Faut-il s'attendre à des messages de soutien aux Ouïghours de la part des athlètes américains qui iront aux Jeux de Pékin ?

C'est une question qu'il faudrait poser au CIO, puisque l'article 50 du CIO, normalement, oblige les sportifs à une certaine neutralité. Les Américains travaillent justement sur cette question pour alléger cette contrainte et ce fardeau de l'article 50.

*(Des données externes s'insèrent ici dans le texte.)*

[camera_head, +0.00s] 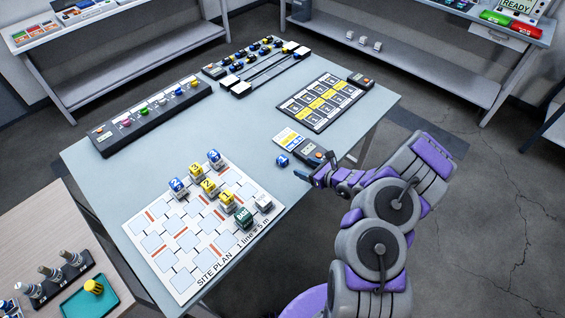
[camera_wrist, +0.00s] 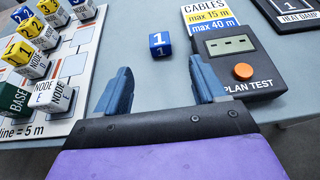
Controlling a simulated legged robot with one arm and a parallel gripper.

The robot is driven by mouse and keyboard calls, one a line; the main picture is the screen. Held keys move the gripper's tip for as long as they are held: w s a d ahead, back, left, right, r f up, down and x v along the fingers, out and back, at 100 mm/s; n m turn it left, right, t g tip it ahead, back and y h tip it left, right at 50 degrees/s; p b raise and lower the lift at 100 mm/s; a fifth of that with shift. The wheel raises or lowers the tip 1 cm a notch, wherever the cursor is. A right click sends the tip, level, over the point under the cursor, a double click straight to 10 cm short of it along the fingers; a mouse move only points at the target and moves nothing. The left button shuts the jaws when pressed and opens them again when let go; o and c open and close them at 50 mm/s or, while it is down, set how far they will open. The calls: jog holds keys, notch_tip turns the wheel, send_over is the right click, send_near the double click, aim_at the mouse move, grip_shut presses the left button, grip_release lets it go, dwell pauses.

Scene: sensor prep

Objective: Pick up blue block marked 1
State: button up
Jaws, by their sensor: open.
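The blue block marked 1 (camera_head: 282,160) stands alone on the grey table, right of the site plan board. In the wrist view the blue block (camera_wrist: 160,45) shows a white 1 and lies ahead of my gripper (camera_wrist: 162,88), between the lines of its two fingers and beyond their tips. In the head view my gripper (camera_head: 305,178) is low over the table, just right of and nearer than the block. Its fingers are apart with nothing between them.
The plan test box (camera_wrist: 238,65) with an orange button and the cables card (camera_wrist: 210,16) stand close right of the block. The site plan board (camera_head: 160,245) with several blocks lies to the left. Bare table (camera_head: 240,140) lies beyond the block.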

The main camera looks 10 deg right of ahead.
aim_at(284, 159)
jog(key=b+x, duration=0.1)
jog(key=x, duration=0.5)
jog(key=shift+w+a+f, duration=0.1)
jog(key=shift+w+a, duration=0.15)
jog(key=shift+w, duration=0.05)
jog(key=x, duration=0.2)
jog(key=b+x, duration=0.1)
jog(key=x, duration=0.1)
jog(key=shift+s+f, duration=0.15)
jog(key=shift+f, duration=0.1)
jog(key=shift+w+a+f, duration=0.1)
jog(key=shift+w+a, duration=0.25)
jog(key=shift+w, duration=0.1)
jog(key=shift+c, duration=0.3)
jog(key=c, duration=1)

"Tout athlète américain qui s'exposerait sur le territoire chinois aurait d'abord à subir probablement les foudres du CIO, et plus sûrement des autorités chinoises."

Jean-Baptiste Guégan

à franceinfo

Donc, ce n'est pas forcément aux sportifs d'être les ambassadeurs de la cause. Ils auront sûrement l'occasion de le faire avant et après. Pendant, cela paraît compliqué. Le problème, c'est que le CIO voit cette opération des Jeux olympiques comme une vitrine. Ces sponsors aussi. Et puis, le pays organisateur a dépensé énormément d'argent pour accueillir cette manifestation. La liberté d'expression pour le CIO a une vraie limite. On l'a vu aussi à Tokyo, où les sujets avaient été discutés en amont. Là, pour la Chine, on sera sur des sujets qui brusqueront forcément Xi Jinping et le pouvoir chinois. Donc, on peut imaginer des consignes données à l'avance et un rappel simplement à la règle qui est celle de l'article 50.